Records of robot episodes
====
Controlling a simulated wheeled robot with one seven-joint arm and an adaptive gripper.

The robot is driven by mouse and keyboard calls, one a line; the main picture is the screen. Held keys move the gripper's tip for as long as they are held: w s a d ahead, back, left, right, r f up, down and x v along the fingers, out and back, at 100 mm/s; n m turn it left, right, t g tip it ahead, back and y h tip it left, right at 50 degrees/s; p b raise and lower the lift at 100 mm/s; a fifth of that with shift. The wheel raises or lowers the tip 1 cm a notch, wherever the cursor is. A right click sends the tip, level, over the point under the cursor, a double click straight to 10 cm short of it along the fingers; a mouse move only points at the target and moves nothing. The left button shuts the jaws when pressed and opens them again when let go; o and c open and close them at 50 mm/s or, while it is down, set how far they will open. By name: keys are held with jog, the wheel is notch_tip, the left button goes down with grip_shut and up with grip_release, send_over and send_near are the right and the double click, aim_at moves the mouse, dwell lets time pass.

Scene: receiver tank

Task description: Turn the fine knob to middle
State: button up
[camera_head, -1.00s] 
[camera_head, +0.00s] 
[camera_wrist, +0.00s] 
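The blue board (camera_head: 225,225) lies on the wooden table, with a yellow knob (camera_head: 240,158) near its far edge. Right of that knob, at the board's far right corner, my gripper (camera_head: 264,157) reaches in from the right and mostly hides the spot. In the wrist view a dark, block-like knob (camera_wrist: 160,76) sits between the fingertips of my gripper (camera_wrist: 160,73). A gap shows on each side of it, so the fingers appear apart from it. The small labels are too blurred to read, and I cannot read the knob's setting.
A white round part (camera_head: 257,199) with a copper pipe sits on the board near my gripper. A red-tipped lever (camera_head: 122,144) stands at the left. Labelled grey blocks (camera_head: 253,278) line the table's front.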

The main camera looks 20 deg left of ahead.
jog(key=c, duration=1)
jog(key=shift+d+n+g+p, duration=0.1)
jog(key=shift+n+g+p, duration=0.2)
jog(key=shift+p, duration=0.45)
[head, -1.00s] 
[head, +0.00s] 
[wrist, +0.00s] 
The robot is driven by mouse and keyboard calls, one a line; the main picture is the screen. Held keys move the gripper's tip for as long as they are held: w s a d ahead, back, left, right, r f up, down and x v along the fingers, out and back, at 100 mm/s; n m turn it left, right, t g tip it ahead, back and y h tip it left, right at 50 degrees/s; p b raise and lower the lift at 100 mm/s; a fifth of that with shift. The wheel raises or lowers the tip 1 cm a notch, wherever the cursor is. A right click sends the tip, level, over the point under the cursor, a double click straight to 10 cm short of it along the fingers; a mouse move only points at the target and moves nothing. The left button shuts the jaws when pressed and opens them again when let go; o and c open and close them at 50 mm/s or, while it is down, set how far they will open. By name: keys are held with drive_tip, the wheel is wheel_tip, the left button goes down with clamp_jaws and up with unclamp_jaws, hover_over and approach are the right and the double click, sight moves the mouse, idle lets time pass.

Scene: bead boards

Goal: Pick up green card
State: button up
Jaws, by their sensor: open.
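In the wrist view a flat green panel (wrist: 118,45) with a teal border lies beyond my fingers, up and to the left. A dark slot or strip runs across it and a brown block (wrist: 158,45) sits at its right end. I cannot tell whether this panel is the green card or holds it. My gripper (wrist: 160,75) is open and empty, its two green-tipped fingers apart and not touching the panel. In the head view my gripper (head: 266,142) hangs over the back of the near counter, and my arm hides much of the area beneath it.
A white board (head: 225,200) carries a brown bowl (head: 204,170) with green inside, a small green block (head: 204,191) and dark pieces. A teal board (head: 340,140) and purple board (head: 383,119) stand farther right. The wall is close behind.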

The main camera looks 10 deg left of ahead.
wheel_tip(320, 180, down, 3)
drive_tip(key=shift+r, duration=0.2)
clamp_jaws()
====
All lines above from the one containing "Task description: Turn" to the one containing "[wrist, +0.00s]" must be repeated exactly, both lines included, and no others.

• **RIGHT ANSWER**:
Task description: Turn the fine knob to middle
State: button up
[camera_head, -1.00s] 
[camera_head, +0.00s] 
[camera_wrist, +0.00s] 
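The blue board (camera_head: 225,225) lies on the wooden table, with a yellow knob (camera_head: 240,158) near its far edge. Right of that knob, at the board's far right corner, my gripper (camera_head: 264,157) reaches in from the right and mostly hides the spot. In the wrist view a dark, block-like knob (camera_wrist: 160,76) sits between the fingertips of my gripper (camera_wrist: 160,73). A gap shows on each side of it, so the fingers appear apart from it. The small labels are too blurred to read, and I cannot read the knob's setting.
A white round part (camera_head: 257,199) with a copper pipe sits on the board near my gripper. A red-tipped lever (camera_head: 122,144) stands at the left. Labelled grey blocks (camera_head: 253,278) line the table's front.

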The main camera looks 20 deg left of ahead.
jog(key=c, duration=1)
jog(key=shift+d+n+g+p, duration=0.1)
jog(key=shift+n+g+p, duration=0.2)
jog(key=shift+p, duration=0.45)
[head, -1.00s] 
[head, +0.00s] 
[wrist, +0.00s] 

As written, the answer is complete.